Now, now, now, Hillary.

Interestingly, on the very night in which she was accusing Barack Obama of plagiarism, Hillary Clinton herself was plagiarizing speeches by both Bill Clinton and John Edwards. Take a look:

Hillary Clinton, February 21 debate:

You know, whatever happens, we’re going to be fine. You know, we have strong support from our families and our friends. I just hope that we’ll be able to say the same thing about the American people.”

This echoes John Edwards’s words on the December 13 debate:

What’s not at stake are any of us. All of us are going to be just fine no matter what happens in this election. But what’s at stake is whether America is going to be fine.”

Now, now, now, Hillary.

Worst, a YouTube video has now surfaced in which Bill Clinton is shown to be saying in some 1992 speech:

I want you to know something, that the hits I took during this election are nothing compared to the hits that the people of this state and this country have taken under this administration.”

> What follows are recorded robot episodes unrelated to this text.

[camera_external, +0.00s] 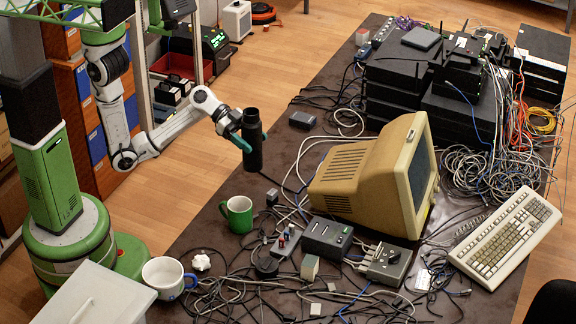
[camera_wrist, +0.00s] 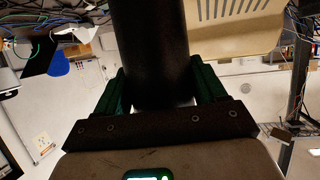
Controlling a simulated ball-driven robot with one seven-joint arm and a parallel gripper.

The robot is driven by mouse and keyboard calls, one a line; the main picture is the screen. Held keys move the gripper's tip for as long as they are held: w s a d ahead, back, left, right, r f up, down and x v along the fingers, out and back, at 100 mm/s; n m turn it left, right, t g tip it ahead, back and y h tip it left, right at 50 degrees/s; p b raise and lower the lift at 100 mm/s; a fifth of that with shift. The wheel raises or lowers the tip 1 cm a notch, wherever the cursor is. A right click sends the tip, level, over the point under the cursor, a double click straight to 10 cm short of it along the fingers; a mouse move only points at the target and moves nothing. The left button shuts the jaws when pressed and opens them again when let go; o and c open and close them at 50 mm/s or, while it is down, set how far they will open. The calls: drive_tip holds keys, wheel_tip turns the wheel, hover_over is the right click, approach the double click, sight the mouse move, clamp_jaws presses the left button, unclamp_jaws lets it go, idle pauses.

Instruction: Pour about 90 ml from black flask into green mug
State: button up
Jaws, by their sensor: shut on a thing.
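The black flask (camera_external: 252,146) is a tall dark cylinder, held upright above the table in the external view. My gripper (camera_external: 240,140) has teal fingers and is shut around the flask's side. In the wrist view the flask (camera_wrist: 152,50) stands between the two green fingers of my gripper (camera_wrist: 155,95). The green mug (camera_external: 238,214) stands upright on the dark table, below and a little left of the flask, with its handle to the left. The inside of the mug looks pale; whether it holds any liquid I cannot tell. The flask's contents are hidden.
A beige monitor (camera_external: 380,175) stands right of the flask. Grey boxes (camera_external: 326,238) and tangled cables cover the front. A keyboard (camera_external: 506,238) lies at the right.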

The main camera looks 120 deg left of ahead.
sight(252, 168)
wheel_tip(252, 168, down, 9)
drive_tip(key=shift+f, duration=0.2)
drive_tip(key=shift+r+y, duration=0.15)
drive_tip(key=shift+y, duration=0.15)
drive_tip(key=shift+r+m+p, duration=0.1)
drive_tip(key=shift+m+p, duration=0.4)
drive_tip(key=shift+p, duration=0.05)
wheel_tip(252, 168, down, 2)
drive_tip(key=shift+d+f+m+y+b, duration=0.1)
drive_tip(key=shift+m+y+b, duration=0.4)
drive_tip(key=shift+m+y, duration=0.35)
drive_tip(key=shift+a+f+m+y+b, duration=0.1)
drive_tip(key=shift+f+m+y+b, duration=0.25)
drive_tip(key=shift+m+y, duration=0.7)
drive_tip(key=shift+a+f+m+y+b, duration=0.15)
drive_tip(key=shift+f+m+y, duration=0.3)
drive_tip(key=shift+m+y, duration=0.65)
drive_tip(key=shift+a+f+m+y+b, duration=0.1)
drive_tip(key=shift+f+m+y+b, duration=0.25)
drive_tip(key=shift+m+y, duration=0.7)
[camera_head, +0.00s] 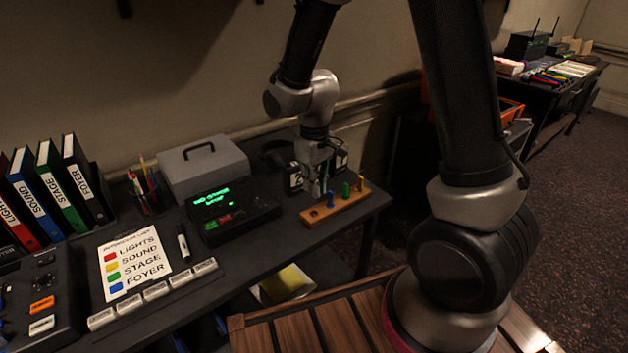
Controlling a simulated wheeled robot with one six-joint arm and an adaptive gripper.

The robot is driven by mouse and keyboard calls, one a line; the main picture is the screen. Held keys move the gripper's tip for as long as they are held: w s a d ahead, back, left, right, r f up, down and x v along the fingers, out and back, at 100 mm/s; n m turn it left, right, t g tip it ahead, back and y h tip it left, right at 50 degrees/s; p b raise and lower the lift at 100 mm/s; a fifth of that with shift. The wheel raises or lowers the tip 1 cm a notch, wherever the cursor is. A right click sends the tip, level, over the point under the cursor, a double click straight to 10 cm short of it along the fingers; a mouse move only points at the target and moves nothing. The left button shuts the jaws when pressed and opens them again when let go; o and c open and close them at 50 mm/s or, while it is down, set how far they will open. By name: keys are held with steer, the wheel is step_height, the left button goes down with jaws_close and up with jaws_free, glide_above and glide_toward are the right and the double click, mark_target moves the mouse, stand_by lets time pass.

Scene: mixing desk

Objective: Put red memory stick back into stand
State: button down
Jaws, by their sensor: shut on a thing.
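The wooden stand (345,208) sits near the right end of the dark desk. A blue stick (331,199), a green stick (346,190) and a yellow stick (360,186) stand upright in it. The left end of the stand has a dark round spot and no upright stick that I can make out. My gripper (316,190) points down, close above and behind that left end. It is shut on the red memory stick, which is mostly hidden between the fingers. I cannot tell whether the stick touches the stand.
A black console with a green-lit screen (212,200) stands left of the stand, before a grey cash box (203,170). A black marker (184,243), a label sheet (145,257) and several binders are further left. Dark boxes stand close behind my gripper.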

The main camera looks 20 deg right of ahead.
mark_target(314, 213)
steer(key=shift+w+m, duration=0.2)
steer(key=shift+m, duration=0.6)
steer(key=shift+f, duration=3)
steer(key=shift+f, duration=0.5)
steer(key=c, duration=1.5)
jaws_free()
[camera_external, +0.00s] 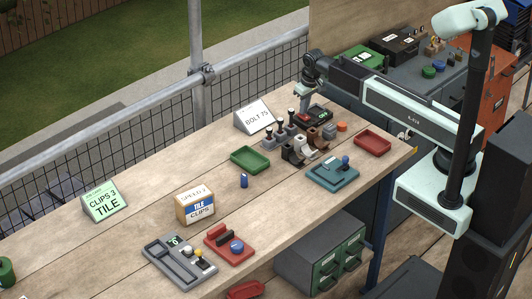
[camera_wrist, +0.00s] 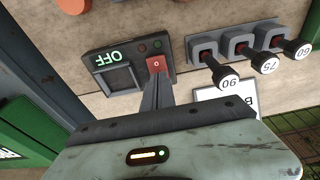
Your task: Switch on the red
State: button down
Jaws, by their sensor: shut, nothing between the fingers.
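A dark switch box (camera_wrist: 92,68) sits on the wooden bench in the wrist view. Its display reads OFF in green letters, upside down in the picture. A red switch (camera_wrist: 156,64) marked 0 is at its right side, with two small dark round lamps beside it. My gripper (camera_wrist: 157,82) is shut and empty, its fingertips right at the near edge of the red switch; I cannot tell whether they touch it. In the external view my gripper (camera_external: 306,92) is low over the far end of the bench, by the dark box (camera_external: 320,112).
Several black-knobbed levers (camera_wrist: 229,82) marked 90, 75 and 60 stand close to the right of the box in the wrist view. A BOLT 75 sign (camera_external: 256,117), a red tray (camera_external: 373,142), a green tray (camera_external: 250,159) and a teal joystick box (camera_external: 331,175) are nearby.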

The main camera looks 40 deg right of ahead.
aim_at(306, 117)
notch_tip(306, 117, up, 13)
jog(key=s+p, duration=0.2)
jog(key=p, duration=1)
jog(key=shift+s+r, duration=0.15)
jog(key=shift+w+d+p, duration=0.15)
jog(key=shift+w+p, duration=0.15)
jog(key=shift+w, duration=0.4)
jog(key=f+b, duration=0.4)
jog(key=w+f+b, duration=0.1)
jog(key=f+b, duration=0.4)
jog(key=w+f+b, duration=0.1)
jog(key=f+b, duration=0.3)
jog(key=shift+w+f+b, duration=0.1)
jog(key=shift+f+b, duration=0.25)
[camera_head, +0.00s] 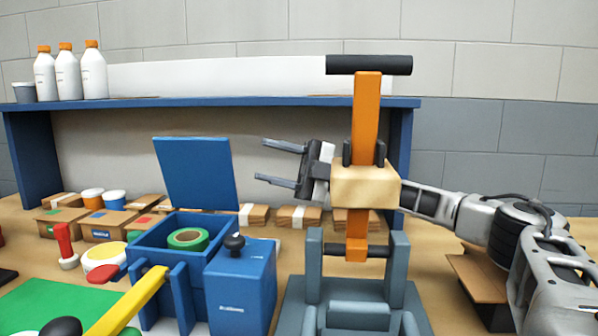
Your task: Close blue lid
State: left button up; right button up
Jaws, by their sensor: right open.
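The blue lid (195,173) is a flat square panel standing up, tilted slightly back, at the rear of an open blue box (143,256). A green ring-shaped roll (189,238) lies inside the box. My right gripper (263,163) is open and empty, to the right of the lid with its fingers pointing left towards it. A gap shows between the fingertips and the lid. The orange lever and its tan block hide part of the wrist behind the gripper. My left gripper is not in view.
An orange lever (364,110) with a black crossbar stands in a grey-blue fixture (345,298). Cartons (100,227) and a blue shelf (270,101) lie behind.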

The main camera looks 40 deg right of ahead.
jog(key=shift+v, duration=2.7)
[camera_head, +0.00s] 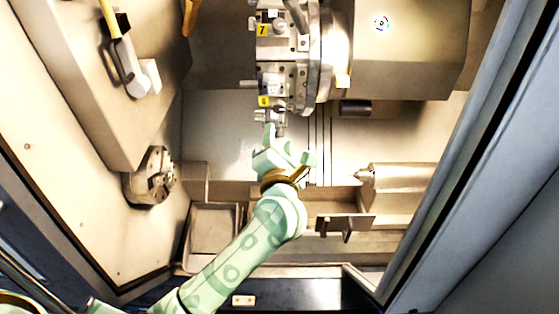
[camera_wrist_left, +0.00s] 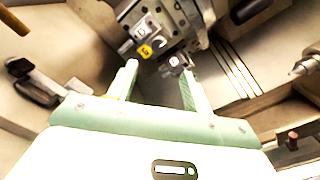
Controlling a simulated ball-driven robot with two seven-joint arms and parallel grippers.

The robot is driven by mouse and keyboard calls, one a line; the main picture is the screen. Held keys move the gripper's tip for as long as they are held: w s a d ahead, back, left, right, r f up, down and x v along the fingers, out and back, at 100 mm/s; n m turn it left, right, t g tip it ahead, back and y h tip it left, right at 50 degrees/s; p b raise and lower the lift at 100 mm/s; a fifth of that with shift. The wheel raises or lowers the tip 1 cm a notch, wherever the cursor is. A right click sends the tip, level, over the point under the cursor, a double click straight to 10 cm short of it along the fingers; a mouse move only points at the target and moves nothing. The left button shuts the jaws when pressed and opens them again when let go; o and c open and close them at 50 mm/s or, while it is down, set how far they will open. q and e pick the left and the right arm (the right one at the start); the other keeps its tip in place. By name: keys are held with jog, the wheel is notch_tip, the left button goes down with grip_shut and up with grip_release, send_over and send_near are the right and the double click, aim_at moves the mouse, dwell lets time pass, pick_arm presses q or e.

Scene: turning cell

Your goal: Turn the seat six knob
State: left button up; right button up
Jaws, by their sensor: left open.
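The tool turret (camera_head: 285,70) carries numbered seats. Seat six bears a yellow label (camera_head: 264,101), which also shows in the left wrist view (camera_wrist_left: 145,51). A small grey knob (camera_wrist_left: 176,62) sits just beside that label, at the turret's lower end; in the head view the metal fitting there (camera_head: 272,117) is small. My left gripper (camera_head: 289,144) is just below the seat, open and empty. In the left wrist view its two fingers (camera_wrist_left: 158,74) stand apart, with the knob beyond the tips, nearer the right finger. I see no contact. My right gripper is not in view.
Seat seven (camera_head: 262,30) is above seat six. A chuck (camera_head: 152,178) is on the left wall. The pointed tailstock (camera_head: 400,188) is at right, a tray (camera_head: 212,235) below. A slanted frame (camera_head: 450,160) bounds the right side. A yellow-handled tool (camera_head: 123,50) hangs upper left.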

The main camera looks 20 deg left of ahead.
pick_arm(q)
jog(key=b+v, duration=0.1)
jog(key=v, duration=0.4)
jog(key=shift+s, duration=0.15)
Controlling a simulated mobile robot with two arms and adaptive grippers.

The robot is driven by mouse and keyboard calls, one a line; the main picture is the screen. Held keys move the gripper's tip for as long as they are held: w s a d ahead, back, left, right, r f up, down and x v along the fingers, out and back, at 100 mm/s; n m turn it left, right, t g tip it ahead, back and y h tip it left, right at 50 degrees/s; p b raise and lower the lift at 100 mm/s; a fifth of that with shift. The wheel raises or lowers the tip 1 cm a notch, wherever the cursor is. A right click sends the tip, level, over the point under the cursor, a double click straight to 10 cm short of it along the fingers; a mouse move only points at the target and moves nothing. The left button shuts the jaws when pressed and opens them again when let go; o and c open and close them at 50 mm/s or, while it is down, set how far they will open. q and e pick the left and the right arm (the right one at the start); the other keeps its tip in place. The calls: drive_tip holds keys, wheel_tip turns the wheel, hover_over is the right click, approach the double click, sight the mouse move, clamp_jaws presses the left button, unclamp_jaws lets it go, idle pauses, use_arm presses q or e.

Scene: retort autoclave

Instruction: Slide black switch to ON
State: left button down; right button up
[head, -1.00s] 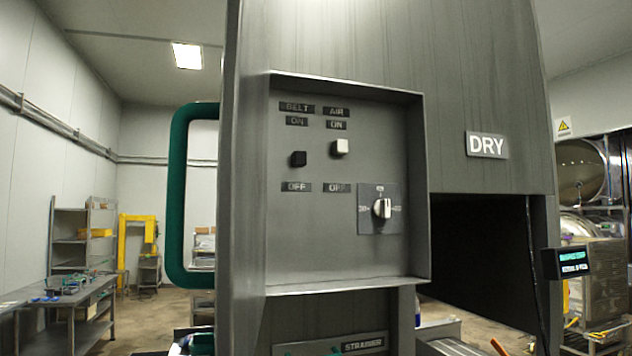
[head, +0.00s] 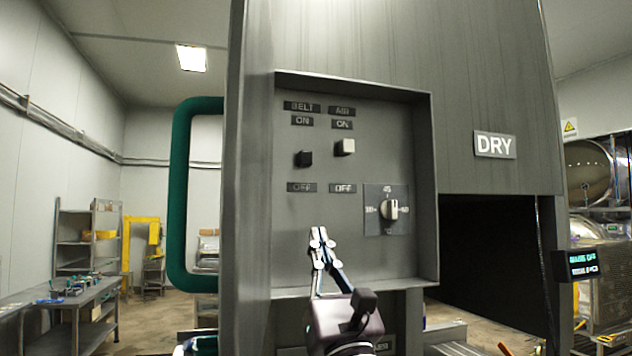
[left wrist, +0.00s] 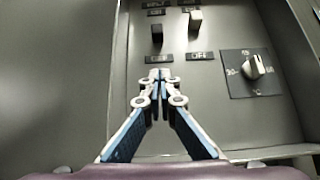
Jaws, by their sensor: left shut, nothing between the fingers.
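The black switch (head: 304,159) is a small black block on the grey recessed panel (head: 325,260), between the BELT ON label (head: 302,121) and an OFF label (head: 301,187). It also shows in the left wrist view (left wrist: 157,35), beyond the fingertips. My left gripper (head: 319,232) is shut and empty, pointing up in front of the panel's lower part, below the black switch and apart from it. In the left wrist view its fingertips (left wrist: 160,74) meet just below the OFF label. My right gripper is not in view.
A white switch (head: 345,147) under the AIR label sits just right of the black one. A rotary dial (head: 390,209) is at the lower right. The panel's raised rim (head: 433,190) surrounds them. A green handle (head: 181,190) stands to the left.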

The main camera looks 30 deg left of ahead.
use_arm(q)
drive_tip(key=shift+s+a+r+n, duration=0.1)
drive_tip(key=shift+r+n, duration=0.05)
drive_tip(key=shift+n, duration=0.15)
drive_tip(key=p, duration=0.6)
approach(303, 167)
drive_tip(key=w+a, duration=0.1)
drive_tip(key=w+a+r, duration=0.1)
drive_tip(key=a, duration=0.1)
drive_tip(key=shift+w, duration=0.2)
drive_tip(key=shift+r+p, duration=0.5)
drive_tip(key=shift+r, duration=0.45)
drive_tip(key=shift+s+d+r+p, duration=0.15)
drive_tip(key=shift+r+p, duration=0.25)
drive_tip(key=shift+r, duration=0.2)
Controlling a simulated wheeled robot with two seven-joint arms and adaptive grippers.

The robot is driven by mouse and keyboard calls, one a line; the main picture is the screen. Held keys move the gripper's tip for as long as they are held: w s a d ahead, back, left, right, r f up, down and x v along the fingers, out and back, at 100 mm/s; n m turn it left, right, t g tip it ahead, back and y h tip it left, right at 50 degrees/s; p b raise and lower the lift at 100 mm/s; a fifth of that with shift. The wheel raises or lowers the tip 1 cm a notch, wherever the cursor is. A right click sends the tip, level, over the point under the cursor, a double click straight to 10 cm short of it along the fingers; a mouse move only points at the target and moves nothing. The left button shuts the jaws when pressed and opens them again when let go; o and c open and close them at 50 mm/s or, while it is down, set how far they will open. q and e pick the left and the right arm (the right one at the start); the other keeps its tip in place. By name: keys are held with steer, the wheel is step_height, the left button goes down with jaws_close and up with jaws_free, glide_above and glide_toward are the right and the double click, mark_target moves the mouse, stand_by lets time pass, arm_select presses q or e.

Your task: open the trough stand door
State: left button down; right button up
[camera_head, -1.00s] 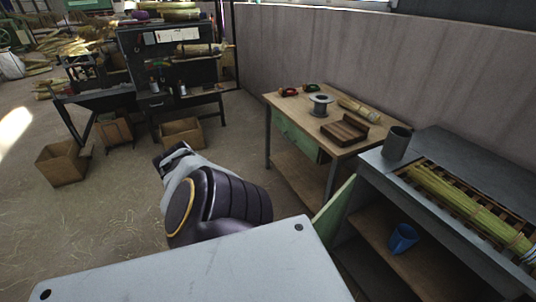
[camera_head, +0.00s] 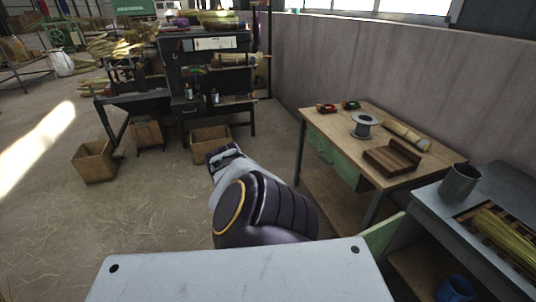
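The trough stand (camera_head: 405,212) is the grey metal-topped bench at the lower right, cut off by the picture's edge. Yellow-green straw (camera_head: 508,236) lies in the slatted trough in its top. A green panel, apparently the stand's door (camera_head: 384,236), stands out from the stand's left side, and the shelf space beside it is open to view. Its lower part is hidden. One arm of mine, apparently the right, reaches up the middle, left of the door and apart from it in the picture. The dark end of that arm (camera_head: 223,154) is small and its fingers are unclear. My left gripper is out of view.
A grey cup (camera_head: 459,183) stands on the stand's top, and a blue cup (camera_head: 455,288) is on its shelf. A wooden table (camera_head: 330,123) with a spool (camera_head: 363,126) and a wooden tray (camera_head: 392,157) stands behind. The floor at left is open, with boxes (camera_head: 95,163) farther back.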

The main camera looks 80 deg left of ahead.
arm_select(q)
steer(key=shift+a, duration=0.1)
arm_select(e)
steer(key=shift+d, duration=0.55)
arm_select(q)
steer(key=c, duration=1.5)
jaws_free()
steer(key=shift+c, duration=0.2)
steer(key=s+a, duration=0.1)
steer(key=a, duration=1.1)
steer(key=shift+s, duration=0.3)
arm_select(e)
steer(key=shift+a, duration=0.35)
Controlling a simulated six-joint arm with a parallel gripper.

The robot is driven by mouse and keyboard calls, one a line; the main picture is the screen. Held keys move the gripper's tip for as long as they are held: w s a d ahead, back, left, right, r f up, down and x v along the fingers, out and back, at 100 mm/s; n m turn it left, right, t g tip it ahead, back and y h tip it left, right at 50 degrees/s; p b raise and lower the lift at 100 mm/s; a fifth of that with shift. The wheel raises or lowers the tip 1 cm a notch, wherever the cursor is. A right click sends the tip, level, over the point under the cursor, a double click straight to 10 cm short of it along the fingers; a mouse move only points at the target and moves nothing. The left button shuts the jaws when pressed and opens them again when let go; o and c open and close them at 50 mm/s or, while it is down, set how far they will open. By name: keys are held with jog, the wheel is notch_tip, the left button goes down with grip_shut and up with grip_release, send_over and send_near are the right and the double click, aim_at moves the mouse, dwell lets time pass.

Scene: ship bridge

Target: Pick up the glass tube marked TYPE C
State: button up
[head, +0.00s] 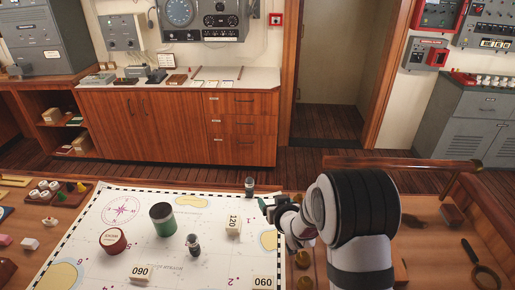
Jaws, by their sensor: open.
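A small dark-topped tube-like piece (193,246) stands upright on the chart, right of a green cylinder. A similar small piece (249,187) stands at the chart's far edge. Either could be a glass tube, but no TYPE C marking is readable on them. My gripper (264,208) is at the right side of the chart, just right of and nearer than the far piece, and apart from the other one. Its teal-tipped fingers are open, with nothing seen between them. My arm hides part of the table behind it.
The chart (120,268) carries a green cylinder (162,220), a red round tin (113,241) and numbered blocks marked 120 (233,225), 060 (263,282) and 090 (141,273). A small tray of pieces (58,191) lies left. The chart's middle has free room.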

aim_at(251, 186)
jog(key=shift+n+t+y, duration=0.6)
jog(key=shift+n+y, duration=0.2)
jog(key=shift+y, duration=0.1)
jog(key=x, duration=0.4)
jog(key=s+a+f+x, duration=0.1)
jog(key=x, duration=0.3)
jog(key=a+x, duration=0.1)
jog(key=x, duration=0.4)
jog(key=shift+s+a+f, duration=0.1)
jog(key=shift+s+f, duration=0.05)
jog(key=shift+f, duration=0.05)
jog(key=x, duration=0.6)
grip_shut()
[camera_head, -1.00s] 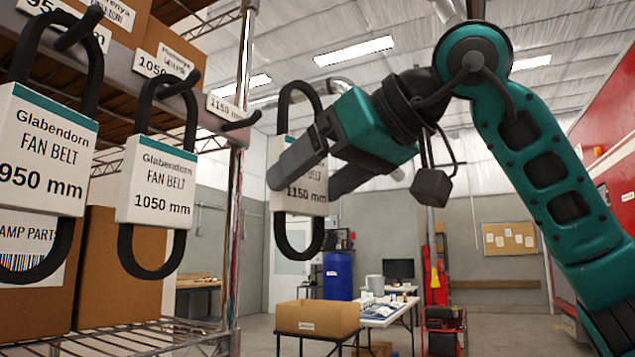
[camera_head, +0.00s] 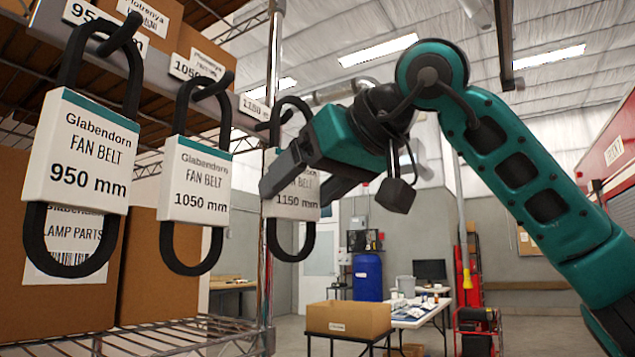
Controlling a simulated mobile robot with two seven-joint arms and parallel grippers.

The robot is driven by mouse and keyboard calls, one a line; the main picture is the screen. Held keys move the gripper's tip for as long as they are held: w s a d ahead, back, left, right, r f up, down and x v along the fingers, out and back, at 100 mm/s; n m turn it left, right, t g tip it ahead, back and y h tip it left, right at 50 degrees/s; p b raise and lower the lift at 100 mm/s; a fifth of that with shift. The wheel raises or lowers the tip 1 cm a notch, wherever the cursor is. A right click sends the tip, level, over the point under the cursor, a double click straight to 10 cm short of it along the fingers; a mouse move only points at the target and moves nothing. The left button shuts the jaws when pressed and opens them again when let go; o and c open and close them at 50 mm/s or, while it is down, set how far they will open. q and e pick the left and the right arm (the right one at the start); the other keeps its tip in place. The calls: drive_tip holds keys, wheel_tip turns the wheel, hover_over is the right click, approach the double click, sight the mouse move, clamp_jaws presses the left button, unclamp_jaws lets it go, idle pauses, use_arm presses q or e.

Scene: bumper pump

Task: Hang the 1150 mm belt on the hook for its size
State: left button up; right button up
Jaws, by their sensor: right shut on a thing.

Compare that to what Hillary Clinton said on Thursday night:

I think everybody here knows I’ve lived through some crises and some challenging moments in my life… But people often ask me … ‘How do you keep going?’ And I just have to shake my head in wonderment, because with all of the challenges that I’ve had, they are nothing compared to what I see happening in the lives of Americans every single day.

(By the way, watch the video montage of Hillary Clinton’s double-talk as she plagiarizes on YouTube: Click here):

After looking at all that, what you get is, not the spontaneous, sincere moment that Hillary Clinton wanted to serve us with on Thursday night, but, rather, a very cold and rehearsed moment that she seemed to have reserved for the end of the debate, in a desperate attempt to reproduce the New Hampshire Cry.

Talk of plagiarism and fakeness, huh? Now, now, now, Hillary. You been a bad girl…

Some people have tried to argue that the Obama “plagiarism” was really more verbatim that Hillary’s. But there is a huge difference:

- Obama claims that it is Deval Patrick himself who suggested that he use the incriminating lines. Nothing surprising: Deval Patrick is a national co-chairman of Obama’s campaign. He is therefore likely to suggest ideas for Obama’s campaign speeches and strategy, especially because he himself had been the subject of similar criticism when running for governor.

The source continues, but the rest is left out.